- Artist: BOY
- Album: Mutual Friends
- Country of Origin: Germany/Switzerland
- Originally Released: Autumn 2011 by Grönland Records
- Genre: Pop/Alternative
- Available on: Spotify, Google Play, Amazon Prime, iTunes, Pandora
- Recommendation by: George Harrison
From their humble beginnings playing concerts exclusively to their rather active and official-looking touring of the German speaking world, ‘Boy’, stylized ‘BOY’, have come a long way since meeting each other on a prestigious music course Hamburg ten years ago. As indicated by the cover of ‘Mutual Friends’, BOY is in fact made up two girls: Valeska Steiner, a singer by trade from Zürich, Switzerland and Sonja Glass, who grew up playing cello and played bass for several other pop bands before project BOY. Oh, and Steiner writes everything in English, making it rather accessible to us.
What sharpens their music into something that lets you know it is in fact BOY and not other projects with similar vocals like Feist or Steffany Grettzinger, is its clear sense of charisma and optimism. Despite often being thoughtful, you find yourself tapping your feet, maybe clapping your hands, but almost certainly smiling along to the ‘Mutual Friends’ chirp. It’s contemporary pop at its best, with little room for noise, undeveloped ideas about love or the usual nonsense about munching away on each other’s privates. It’s clearly autobiographical, something which BOY have admitted, yet never simplifying it to just a ‘journey’. Rather, each song is a snippet of life; the album’s themes vary.
“This is the Beginning” is a wonderful intro track, designed to get us interested. “Waitress” tells us the story of someone in between, the typical student or artist waitress, waiting for their life to begin, waiting for something better to come. It’s a sad exception to the album’s mood, though one many young people can relate to. “Army” shows us aptly the aforementioned thoughtfulness which ultimately ends with you feeling positive. The album’s closing track “July” is one of the strongest. A wise end to an album that explores so much, “July” brings you home, whilst showing you just how beautiful Steiner’s and Glass’s voices harmonise together.

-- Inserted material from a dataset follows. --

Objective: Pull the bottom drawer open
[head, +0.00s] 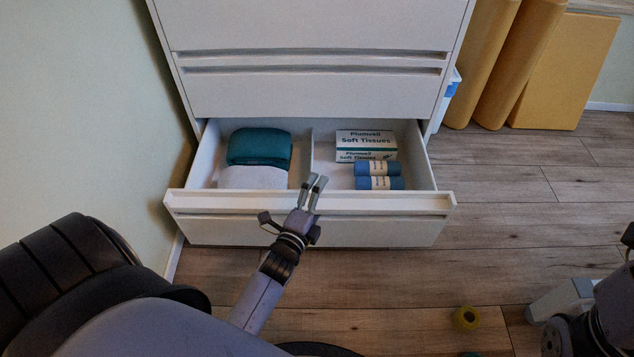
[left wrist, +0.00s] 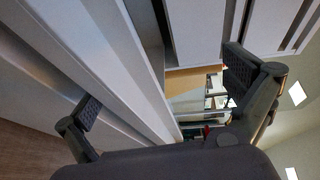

Like so many, I was drawn into listening to BOY by the irresistible single “Little Numbers”, an intriguing song, that explores the feelings of falling in love, but musically composed with such maturity so as to suggest reflection. The piano is perhaps most effectively used, slow enough yet jumpy to represent the beating of a heart. One is swept up in the chorus, with the piano providing an ever so slight melancholic undertone. For me this represents the euphoria of infatuation, both wonderful and a little painful at the same time. That said, the strongest track leaves you only with the desire to smile.
‘Mutual Friends’ is a joy to listen to and while it is not groundbreaking, the accessibility of it and maturity of its musicality, namely its subtle experimenting outside of conventional standards, make this a pop album that will stick it’s thoughtfully written, yet lively hooks in your head for days on end.